# Description of the task
For the records below, say how many lines contain the string "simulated". Give the number only.

[START OF Recorded information]

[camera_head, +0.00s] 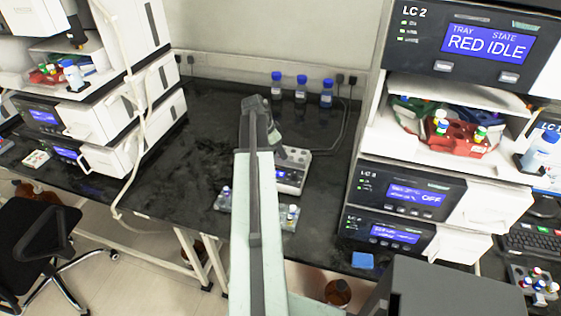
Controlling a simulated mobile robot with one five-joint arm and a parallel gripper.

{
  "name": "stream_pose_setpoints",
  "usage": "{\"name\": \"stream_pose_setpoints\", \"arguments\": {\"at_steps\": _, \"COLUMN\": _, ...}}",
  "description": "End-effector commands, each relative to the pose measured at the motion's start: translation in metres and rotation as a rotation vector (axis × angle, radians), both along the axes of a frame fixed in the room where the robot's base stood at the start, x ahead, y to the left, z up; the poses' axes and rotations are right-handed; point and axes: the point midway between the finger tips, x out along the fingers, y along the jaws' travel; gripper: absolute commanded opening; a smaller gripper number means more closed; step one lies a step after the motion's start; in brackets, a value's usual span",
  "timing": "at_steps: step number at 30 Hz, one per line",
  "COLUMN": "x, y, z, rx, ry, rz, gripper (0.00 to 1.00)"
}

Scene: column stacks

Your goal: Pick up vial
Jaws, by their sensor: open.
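Several small vials with white, yellow, blue and green caps (441,125) stand in a red tray (462,138) in the open bay of the LC 2 column at right. More vials (540,284) stand in a rack at the lower right. Small vials (291,212) also stand in a rack on the bench just right of my arm, and others (226,191) in a rack just left of it. My gripper (276,139) is open above the bench, near a small grey device, apart from the vials in the bay. Its fingertips are small and partly hidden by my arm.
Three blue-capped bottles (301,88) stand at the back of the bench. A grey device (293,172) sits by my arm. The left instrument stack (130,120) has a white hose in front. A chair (40,240) stands lower left.

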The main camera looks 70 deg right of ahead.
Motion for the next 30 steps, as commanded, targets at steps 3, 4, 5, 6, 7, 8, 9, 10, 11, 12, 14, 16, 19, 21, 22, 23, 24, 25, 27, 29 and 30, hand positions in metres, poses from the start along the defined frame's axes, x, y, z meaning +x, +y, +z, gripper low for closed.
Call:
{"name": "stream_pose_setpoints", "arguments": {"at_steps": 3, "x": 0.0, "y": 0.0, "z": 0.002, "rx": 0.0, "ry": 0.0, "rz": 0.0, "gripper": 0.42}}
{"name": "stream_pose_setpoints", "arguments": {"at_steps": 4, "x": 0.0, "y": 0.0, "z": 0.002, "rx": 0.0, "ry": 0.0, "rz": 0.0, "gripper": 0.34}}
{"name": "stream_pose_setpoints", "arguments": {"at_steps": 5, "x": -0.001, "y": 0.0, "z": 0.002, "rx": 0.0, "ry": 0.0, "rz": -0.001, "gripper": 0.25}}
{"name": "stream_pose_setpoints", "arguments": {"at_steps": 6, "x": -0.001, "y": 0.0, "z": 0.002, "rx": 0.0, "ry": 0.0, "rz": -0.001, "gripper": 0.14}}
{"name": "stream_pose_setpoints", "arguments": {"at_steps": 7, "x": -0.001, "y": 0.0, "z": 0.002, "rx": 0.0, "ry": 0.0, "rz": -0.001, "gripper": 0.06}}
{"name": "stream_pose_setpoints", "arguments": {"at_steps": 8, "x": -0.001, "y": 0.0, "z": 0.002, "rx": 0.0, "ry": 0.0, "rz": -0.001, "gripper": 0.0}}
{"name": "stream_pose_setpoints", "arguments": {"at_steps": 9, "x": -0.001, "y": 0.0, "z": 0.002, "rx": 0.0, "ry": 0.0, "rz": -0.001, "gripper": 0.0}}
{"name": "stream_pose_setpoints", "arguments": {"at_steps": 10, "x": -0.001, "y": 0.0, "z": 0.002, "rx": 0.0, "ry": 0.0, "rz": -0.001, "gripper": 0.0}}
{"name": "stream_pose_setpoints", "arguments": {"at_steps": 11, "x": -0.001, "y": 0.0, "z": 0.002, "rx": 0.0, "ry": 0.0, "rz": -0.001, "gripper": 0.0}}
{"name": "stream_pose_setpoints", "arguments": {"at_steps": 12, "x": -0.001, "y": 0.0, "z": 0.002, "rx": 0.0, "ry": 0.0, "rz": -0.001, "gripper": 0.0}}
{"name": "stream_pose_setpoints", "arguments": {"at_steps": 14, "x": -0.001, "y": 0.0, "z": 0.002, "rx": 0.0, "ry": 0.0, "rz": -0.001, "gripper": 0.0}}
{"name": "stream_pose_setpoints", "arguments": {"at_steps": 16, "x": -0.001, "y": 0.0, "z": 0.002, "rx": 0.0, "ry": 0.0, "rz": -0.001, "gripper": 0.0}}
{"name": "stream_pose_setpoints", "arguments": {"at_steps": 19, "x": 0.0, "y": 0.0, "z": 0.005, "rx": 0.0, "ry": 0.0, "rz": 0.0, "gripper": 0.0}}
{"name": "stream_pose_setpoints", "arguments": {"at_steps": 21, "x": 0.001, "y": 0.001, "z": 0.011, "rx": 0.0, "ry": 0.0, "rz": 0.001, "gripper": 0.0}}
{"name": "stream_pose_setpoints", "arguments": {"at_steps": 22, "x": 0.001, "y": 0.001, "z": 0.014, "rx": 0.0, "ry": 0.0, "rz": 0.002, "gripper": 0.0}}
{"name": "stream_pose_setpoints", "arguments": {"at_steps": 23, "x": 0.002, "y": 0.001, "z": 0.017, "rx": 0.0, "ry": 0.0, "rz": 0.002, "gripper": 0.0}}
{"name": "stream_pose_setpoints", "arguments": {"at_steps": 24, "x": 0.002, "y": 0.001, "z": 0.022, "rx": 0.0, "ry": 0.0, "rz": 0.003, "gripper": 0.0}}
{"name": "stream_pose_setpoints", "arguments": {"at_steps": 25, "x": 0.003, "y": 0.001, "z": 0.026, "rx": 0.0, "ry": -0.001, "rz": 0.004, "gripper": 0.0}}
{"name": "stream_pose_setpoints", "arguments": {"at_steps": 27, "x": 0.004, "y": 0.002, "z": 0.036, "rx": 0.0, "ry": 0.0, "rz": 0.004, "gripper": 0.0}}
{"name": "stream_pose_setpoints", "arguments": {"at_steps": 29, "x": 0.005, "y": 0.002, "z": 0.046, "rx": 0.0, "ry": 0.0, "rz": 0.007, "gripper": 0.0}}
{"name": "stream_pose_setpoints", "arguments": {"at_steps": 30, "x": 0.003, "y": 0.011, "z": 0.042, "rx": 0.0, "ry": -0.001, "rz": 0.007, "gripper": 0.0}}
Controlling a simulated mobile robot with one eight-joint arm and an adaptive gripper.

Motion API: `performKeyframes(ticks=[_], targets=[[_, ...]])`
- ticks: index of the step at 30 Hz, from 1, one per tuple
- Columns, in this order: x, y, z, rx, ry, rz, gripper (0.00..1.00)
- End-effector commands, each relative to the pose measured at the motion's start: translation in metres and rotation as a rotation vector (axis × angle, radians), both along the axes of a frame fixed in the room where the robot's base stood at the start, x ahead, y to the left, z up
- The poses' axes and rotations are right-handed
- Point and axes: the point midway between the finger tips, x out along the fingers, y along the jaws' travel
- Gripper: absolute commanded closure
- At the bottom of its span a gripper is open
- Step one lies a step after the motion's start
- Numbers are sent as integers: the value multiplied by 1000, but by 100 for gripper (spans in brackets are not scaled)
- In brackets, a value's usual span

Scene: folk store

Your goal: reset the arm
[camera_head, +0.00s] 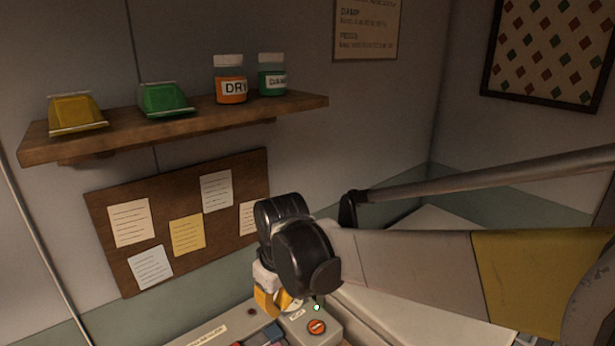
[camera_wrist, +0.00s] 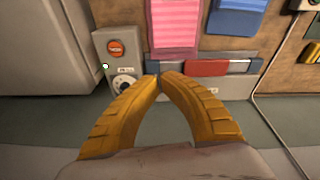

[END OF Recorded information]

# Result for this exercise
2